§ **DATA BLOCK**
* start *
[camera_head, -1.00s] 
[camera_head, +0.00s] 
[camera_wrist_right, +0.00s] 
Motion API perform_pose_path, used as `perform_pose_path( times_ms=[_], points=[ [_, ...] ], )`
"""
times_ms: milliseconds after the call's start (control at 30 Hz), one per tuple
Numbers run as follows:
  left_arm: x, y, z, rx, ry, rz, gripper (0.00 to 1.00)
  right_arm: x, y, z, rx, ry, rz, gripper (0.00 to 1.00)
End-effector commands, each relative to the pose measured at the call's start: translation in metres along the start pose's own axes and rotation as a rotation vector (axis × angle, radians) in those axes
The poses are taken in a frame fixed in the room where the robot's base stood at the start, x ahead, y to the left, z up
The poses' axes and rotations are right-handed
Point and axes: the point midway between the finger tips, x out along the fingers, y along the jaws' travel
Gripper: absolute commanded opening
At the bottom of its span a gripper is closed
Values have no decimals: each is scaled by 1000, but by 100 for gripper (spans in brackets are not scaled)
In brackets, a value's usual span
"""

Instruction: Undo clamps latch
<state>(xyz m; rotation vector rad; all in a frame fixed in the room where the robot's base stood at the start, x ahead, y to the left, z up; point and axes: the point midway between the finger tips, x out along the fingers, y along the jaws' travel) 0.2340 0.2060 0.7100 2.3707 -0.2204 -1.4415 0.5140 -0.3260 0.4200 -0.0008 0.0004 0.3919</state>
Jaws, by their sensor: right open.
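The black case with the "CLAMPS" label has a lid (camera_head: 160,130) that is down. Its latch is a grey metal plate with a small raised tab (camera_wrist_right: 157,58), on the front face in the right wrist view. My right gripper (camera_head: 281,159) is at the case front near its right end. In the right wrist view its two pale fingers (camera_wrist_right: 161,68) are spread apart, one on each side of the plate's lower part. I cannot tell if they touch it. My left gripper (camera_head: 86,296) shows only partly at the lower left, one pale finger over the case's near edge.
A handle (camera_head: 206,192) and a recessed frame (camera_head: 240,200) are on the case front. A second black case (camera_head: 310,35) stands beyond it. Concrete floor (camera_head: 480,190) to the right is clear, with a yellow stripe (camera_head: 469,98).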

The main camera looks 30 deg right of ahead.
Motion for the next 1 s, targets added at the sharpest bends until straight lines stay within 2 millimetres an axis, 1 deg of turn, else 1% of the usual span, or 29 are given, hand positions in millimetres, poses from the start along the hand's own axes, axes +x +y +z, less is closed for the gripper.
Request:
* end *
§ **EXERCISE**
Each line of the listing should be copied exactly.

§ **EXPECTED ANSWER**
[camera_head, -1.00s] 
[camera_head, +0.00s] 
[camera_wrist_right, +0.00s] 
Motion API perform_pose_path, used as `perform_pose_path( times_ms=[_], points=[ [_, ...] ], )`
"""
times_ms: milliseconds after the call's start (control at 30 Hz), one per tuple
Numbers run as follows:
  left_arm: x, y, z, rx, ry, rz, gripper (0.00 to 1.00)
  right_arm: x, y, z, rx, ry, rz, gripper (0.00 to 1.00)
End-effector commands, each relative to the pose measured at the call's start: translation in metres along the start pose's own axes and rotation as a rotation vector (axis × angle, radians) in those axes
The poses are taken in a frame fixed in the room where the robot's base stood at the start, x ahead, y to the left, z up
The poses' axes and rotations are right-handed
Point and axes: the point midway between the finger tips, x out along the fingers, y along the jaws' travel
Gripper: absolute commanded opening
At the bottom of its span a gripper is closed
Values have no decimals: each is scaled by 1000, but by 100 for gripper (spans in brackets are not scaled)
In brackets, a value's usual span
"""

Instruction: Undo clamps latch
<state>(xyz m; rotation vector rad; all in a frame fixed in the room where the robot's base stood at the start, x ahead, y to the left, z up; point and axes: the point midway between the finger tips, x out along the fingers, y along the jaws' travel) 0.2340 0.2060 0.7100 2.3707 -0.2204 -1.4415 0.5140 -0.3260 0.4200 -0.0008 0.0004 0.3919</state>
Jaws, by their sensor: right open.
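The black case with the "CLAMPS" label has a lid (camera_head: 160,130) that is down. Its latch is a grey metal plate with a small raised tab (camera_wrist_right: 157,58), on the front face in the right wrist view. My right gripper (camera_head: 281,159) is at the case front near its right end. In the right wrist view its two pale fingers (camera_wrist_right: 161,68) are spread apart, one on each side of the plate's lower part. I cannot tell if they touch it. My left gripper (camera_head: 86,296) shows only partly at the lower left, one pale finger over the case's near edge.
A handle (camera_head: 206,192) and a recessed frame (camera_head: 240,200) are on the case front. A second black case (camera_head: 310,35) stands beyond it. Concrete floor (camera_head: 480,190) to the right is clear, with a yellow stripe (camera_head: 469,98).

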The main camera looks 30 deg right of ahead.
Motion for the next 1 s, targets added at the sharpest bends until straight lines stay within 2 millimetres an axis, 1 deg of turn, else 1% of the usual span, or 29 are given, hand positions in millimetres, poses from the start along the hand's own axes, axes +x +y +z, less is closed for the gripper.
Request:

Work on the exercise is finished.